While it is difficult to quantify how many items were plundered, contemporary estimates put the number around 10,000 items. These brass plaques, bronze sculptures, and carved ivory tusks left the Kingdom of Benin to be passed on to Queen Victoria, the British Museum, and a plethora of private collectors. With notably few exceptions, the stolen items have not been returned.
Today, the “Benin Bronzes” — the collective name to the looted artifacts from the 1897 expedition — are at the heart of debate about cultural restitution, repatriation, and decolonization of museums. In his book Brutish Museums: The Benin Bronzes, Colonial Violence and Cultural Restitution, Oxford archaeologist and Pitt River Museum curator of World Archaeology Dan Hicks, offers a passionate, unflinching critique of how the continued presence of the Benin Bronzes in British museums and national collections perpetuates the colonial violence that “acquired” them in the first place. “Each stolen object is an unfinished event, its density grows with each passing hour,” Hicks argues. “Ten thousand unfinished events.”
It’s easy to treat objects in museums as “finished” things — to assume that what we’re looking at when we see on item in a display case is a completed, final object. Something simply to be owned by a museum and admired by a public. This narrow definition of what an object is and how it “ought” to be means that it is impossible to imagine a museum-held object anywhere other than, well, in a museum. The future of such objects appears straightforward — museum, museum, museum.

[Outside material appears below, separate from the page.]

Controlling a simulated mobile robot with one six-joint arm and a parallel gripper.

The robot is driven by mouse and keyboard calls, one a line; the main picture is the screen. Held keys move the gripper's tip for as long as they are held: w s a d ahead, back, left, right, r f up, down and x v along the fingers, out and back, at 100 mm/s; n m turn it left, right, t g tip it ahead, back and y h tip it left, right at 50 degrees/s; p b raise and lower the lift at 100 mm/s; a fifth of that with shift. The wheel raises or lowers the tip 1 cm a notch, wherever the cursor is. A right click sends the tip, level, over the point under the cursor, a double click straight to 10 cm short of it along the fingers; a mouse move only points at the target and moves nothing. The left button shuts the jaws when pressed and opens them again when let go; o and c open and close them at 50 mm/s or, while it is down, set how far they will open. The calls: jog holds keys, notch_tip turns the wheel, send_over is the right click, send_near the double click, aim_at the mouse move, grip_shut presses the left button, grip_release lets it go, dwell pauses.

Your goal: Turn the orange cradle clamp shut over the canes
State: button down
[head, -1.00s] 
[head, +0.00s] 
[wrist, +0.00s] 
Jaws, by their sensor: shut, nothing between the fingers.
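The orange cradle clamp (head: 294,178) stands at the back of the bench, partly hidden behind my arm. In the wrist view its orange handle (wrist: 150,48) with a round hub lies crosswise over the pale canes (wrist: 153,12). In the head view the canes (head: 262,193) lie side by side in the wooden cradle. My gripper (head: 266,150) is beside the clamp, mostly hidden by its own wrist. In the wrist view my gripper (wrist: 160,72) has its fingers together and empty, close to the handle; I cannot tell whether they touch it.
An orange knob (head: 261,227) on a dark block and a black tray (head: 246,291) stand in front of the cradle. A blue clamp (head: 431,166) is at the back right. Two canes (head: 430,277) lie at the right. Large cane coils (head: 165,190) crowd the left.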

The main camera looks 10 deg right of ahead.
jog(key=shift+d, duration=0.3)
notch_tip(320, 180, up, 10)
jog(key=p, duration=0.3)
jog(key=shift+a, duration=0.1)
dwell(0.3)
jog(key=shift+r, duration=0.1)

For decades, traditional “object histories” suggest that it’s the life before the museum that requires explanation and history, but once a thing is musem-ified, that’s that. If Hicks were writing a traditional “object history” of the plundered items, readers would learn a lot about the history and craft of the bronzes’ manufacture, their cultural significance, and the ways that the artifacts have circulated the world since 1897. But an object history is told through the actions of people and institutions that encounter an object throughout its material life. This sort of narrative does not presume to command repatriation for artifacts or to call for restorative justice — to address the debts of colonialism owed in the here and now.
The Brutish Museums is not an object history and ought not to be, Hicks challenges, because object histories do not force readers to confront the systematic violence and colonial subjugation that is inexorably part of an object’s 21st-century identity. Biographies of objects — often paired with concepts like “entanglement” and written to offer objects their own sort of self-actualized agency — focus on action-oriented events and overlook the pauses, silences, and absences that are just as much a part of an object’s history as are the events that are easy to describe. Each new event is a new cultural strata neatly superimposed on the one below it — to dig into the past, one need only excavate the object, much like one would an archaeological site.

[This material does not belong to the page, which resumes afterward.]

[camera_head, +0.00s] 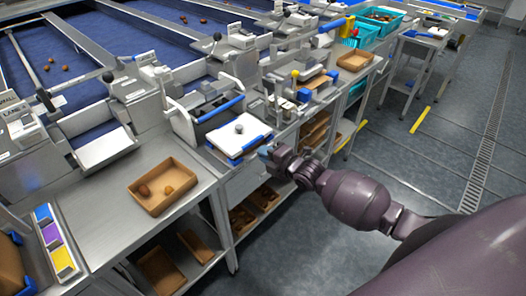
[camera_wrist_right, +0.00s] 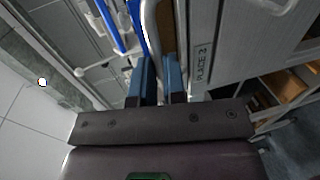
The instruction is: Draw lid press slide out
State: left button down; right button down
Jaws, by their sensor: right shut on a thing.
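The lid press (camera_head: 205,112) stands on the metal bench in the middle of the head view, with a blue bar across its top. Its slide (camera_head: 240,134) is a white plate with blue edges and a round grey knob on top, jutting over the bench's front edge. My right gripper (camera_head: 268,151) is at the slide's front right corner. In the right wrist view, its two blue fingers (camera_wrist_right: 161,82) are close around a grey curved bar handle (camera_wrist_right: 150,25). The gripped part is mostly hidden between the fingers. My left gripper is in neither view.
A brown tray (camera_head: 160,205) with two dates sits on the bench at left. Blue sorting lanes (camera_head: 60,50) lie behind. Shelves with brown trays (camera_head: 262,198) are below. A grey panel marked PLACE 3 (camera_wrist_right: 203,65) is right of my fingers.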

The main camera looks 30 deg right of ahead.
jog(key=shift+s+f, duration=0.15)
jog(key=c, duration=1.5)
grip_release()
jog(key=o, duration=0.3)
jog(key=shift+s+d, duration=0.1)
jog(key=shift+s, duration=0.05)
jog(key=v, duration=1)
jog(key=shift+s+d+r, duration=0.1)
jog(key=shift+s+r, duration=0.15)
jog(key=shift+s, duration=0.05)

Such a perspective is not only insufficient to understand the history of the Benin Bronzes, Hicks contends, it is fundamentally unethical. (As someone who writes object histories, Hicks’ staunch censure of the method’s shortcomings made me squirm to think about the silences in objects’ histories that I have blithely written through, around, and over.) Instead of writing object histories, Hicks advocates “necrographies” — death histories or histories of loss. This necrographic approach requires that the silences between events in objects’ lives be recognized. “This necrography of Benin 1897 is a forensic excavation not an anthrohistorical exercise, seeking not just to call out crimes, to count up the dead, to think ourselves back into the past like the historian — but to take action in the present,” Hicks contends, a point that puts the question of how objects are written about into the process of cultural restitution. A necrographic approach requires that audiences acknowledge the “death” associated with objects is as part of cultural restitution — as part of his necrography, Hicks offers a careful catalog of British citizens and institutions that historically took possession of the items. The approach makes object-oriented cultural biographies seem small and insignificant by comparison.

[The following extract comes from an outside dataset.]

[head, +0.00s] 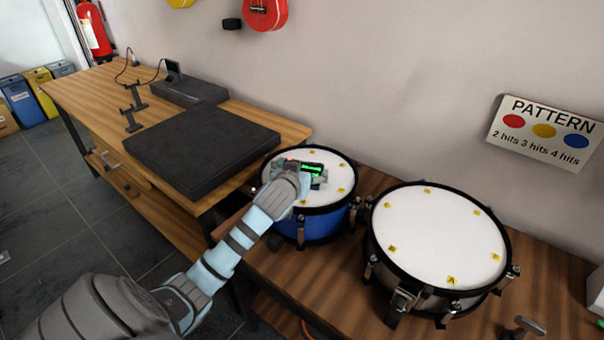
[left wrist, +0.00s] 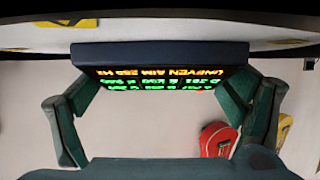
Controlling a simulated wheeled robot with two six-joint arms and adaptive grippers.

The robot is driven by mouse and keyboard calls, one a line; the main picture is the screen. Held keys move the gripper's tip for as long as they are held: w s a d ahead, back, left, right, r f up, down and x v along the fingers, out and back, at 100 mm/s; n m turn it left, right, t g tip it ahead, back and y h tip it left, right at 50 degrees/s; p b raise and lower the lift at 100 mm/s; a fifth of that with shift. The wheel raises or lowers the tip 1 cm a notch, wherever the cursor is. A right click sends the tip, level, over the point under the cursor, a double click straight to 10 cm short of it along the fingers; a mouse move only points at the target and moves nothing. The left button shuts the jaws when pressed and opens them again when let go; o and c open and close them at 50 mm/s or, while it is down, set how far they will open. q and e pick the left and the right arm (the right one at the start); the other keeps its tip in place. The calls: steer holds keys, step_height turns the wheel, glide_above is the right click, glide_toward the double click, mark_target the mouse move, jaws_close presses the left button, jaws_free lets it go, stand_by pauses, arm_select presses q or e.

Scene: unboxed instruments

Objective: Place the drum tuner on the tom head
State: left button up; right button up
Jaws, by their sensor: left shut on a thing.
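The drum tuner (head: 313,168) is a small dark box with a lit green display, over the white head of the blue tom (head: 322,226). My left gripper (head: 300,176) is shut on the tuner above that head. In the left wrist view the tuner (left wrist: 160,57) sits between the two fingers of the left gripper (left wrist: 174,92), its screen lit with yellow and green text that reads upside down. The pale tom head (left wrist: 215,28) shows right beside the tuner; I cannot tell whether they touch. My right gripper is not in view.
A larger drum with a white head (head: 440,235) stands to the right, with small yellow tags round its rim. A black pad (head: 203,148) lies on the wooden bench at left. A pattern sign (head: 545,132) hangs on the wall.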

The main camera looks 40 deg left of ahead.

Not only does this require a theory of “taking,” it compels us to consider how “taking” in the late 19th century is part of what forms anthropological museum collections today. In other words, there are a plethora of ways to dress up and describe how looted items become part of museums’ collections; but understanding the legal means by which looted items were and are bought, accessioned, and gifted to museums underscores how museums can hide behind legal reasons for why it’s difficult to remove items from their institutions. Although it’s impossible to trace where 10,000 artifacts have scattered, Hicks offers specifics for several items and the people who took them — “a partial muster roll of the looters” — so that the necrography is as complete as possible.
Brutish Museums is a powerful call to action to both repatriate the Benin Bronzes and to begin a dialogue about the history of loss and violence that is inescapably part of the cost of British colonialism. It reminds readers that the oft-celebrated anthropology museums (“world history” or “ethnography” museums) where — and still are! — both weapons and methods of white supremacist ideology and extractive capitalist colonialism.
Any museum that isn’t taking a good, hard look at its history ought to. It’s time to reckon with such brutish history.